═════ Items ═════
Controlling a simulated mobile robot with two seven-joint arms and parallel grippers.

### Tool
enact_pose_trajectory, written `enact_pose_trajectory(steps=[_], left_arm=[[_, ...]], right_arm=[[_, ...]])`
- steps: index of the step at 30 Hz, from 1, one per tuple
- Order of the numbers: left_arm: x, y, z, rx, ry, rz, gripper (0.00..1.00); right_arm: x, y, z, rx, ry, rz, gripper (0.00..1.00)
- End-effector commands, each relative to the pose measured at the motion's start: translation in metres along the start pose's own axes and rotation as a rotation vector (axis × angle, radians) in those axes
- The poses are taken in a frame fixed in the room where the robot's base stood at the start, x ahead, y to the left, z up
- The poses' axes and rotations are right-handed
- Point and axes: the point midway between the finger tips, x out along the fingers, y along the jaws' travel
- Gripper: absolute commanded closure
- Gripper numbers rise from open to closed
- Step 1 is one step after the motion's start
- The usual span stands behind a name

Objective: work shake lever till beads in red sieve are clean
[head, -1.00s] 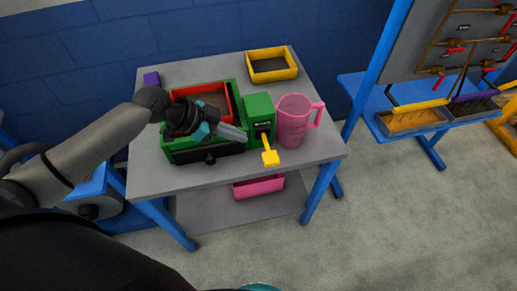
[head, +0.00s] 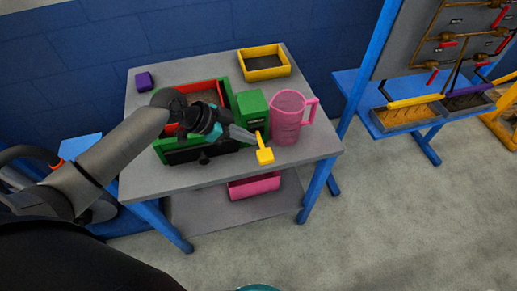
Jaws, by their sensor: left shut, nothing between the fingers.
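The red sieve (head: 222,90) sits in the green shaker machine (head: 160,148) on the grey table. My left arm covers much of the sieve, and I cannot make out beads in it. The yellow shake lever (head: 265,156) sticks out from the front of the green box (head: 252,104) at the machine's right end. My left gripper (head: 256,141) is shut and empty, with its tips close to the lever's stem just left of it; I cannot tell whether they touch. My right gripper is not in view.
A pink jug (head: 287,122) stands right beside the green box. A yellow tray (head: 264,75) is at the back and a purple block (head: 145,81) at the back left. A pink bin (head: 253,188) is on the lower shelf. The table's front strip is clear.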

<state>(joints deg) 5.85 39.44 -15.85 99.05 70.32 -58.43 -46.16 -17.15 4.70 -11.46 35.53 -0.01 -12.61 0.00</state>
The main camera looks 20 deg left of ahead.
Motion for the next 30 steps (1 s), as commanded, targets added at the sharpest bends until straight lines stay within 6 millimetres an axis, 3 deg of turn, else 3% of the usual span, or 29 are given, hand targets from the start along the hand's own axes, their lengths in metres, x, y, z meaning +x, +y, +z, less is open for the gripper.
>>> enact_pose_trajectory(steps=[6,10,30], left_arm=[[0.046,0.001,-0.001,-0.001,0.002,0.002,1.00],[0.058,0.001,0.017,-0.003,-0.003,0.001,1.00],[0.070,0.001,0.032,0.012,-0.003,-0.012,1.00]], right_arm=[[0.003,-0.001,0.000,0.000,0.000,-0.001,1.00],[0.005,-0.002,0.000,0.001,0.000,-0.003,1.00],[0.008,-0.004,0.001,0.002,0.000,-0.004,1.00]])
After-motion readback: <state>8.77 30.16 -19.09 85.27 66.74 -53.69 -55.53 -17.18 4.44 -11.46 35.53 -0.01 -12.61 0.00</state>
═════
═════ Items ═════
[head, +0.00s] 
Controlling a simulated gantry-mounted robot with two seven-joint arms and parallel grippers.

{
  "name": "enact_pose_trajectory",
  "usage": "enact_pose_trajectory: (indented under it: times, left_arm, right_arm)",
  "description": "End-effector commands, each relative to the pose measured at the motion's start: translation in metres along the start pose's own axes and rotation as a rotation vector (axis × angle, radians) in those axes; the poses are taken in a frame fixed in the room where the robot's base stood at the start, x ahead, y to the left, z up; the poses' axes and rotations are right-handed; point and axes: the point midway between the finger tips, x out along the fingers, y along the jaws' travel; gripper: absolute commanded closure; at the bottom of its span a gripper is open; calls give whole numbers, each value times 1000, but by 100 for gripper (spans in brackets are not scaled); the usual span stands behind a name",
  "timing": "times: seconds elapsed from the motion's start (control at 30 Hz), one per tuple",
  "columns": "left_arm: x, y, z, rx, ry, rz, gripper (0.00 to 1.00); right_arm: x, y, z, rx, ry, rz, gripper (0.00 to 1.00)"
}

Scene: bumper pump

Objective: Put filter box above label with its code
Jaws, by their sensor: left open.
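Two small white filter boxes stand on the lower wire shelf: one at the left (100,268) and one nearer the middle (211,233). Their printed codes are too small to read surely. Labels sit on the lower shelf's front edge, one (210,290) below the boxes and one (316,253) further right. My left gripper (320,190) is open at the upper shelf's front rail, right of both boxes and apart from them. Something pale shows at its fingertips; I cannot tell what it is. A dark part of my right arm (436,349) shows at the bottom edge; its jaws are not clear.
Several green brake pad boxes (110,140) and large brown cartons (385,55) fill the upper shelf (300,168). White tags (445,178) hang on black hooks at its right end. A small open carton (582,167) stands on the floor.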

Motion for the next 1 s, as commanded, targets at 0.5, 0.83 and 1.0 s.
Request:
═════
═════ Items ═════
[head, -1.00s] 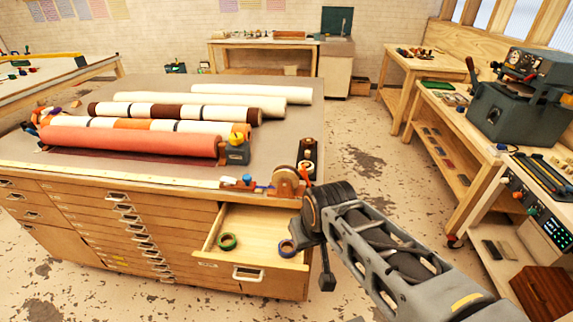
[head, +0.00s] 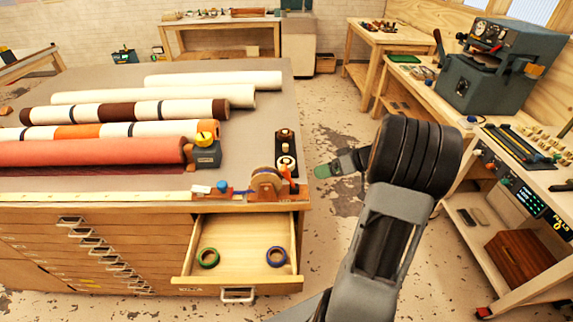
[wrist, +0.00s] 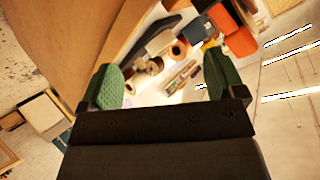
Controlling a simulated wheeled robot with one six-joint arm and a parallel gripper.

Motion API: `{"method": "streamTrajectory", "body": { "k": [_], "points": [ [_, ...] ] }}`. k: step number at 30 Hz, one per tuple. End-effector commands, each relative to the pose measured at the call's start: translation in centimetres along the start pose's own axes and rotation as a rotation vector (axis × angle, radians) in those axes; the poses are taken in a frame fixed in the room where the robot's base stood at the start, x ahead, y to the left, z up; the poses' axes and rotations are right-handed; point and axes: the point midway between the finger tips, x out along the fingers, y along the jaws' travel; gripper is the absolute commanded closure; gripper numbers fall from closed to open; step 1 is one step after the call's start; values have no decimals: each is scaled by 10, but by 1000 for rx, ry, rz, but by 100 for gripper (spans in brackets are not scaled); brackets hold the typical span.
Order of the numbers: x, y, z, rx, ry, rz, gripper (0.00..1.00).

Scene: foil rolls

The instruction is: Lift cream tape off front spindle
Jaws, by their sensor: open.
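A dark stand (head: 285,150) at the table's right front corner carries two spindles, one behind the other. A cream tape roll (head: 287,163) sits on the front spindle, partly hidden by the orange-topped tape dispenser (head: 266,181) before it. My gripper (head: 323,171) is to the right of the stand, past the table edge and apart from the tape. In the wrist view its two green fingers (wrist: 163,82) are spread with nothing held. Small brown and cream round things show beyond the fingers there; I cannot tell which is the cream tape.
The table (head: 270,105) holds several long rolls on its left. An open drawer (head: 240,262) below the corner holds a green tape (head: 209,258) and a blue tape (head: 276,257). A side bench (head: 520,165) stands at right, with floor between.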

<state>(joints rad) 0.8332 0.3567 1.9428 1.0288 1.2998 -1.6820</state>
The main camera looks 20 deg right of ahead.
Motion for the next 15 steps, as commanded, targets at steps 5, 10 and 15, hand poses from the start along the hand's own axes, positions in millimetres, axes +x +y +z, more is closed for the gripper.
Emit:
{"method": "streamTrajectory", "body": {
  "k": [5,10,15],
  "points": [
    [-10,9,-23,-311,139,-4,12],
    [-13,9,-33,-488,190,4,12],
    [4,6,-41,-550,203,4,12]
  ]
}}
═════
Goal of the exercise: Reproduce, without alteration, solely the lines beginning at the line that includes "- steps: index" and ending at the line that includes "- End-effector commands, each", both lines included.

Output for this exercise:
- steps: index of the step at 30 Hz, from 1, one per tuple
- Order of the numbers: left_arm: x, y, z, rx, ry, rz, gripper (0.00..1.00); right_arm: x, y, z, rx, ry, rz, gripper (0.00..1.00)
- End-effector commands, each relative to the pose measured at the motion's start: translation in metres along the start pose's own axes and rotation as a rotation vector (axis × angle, radians) in those axes

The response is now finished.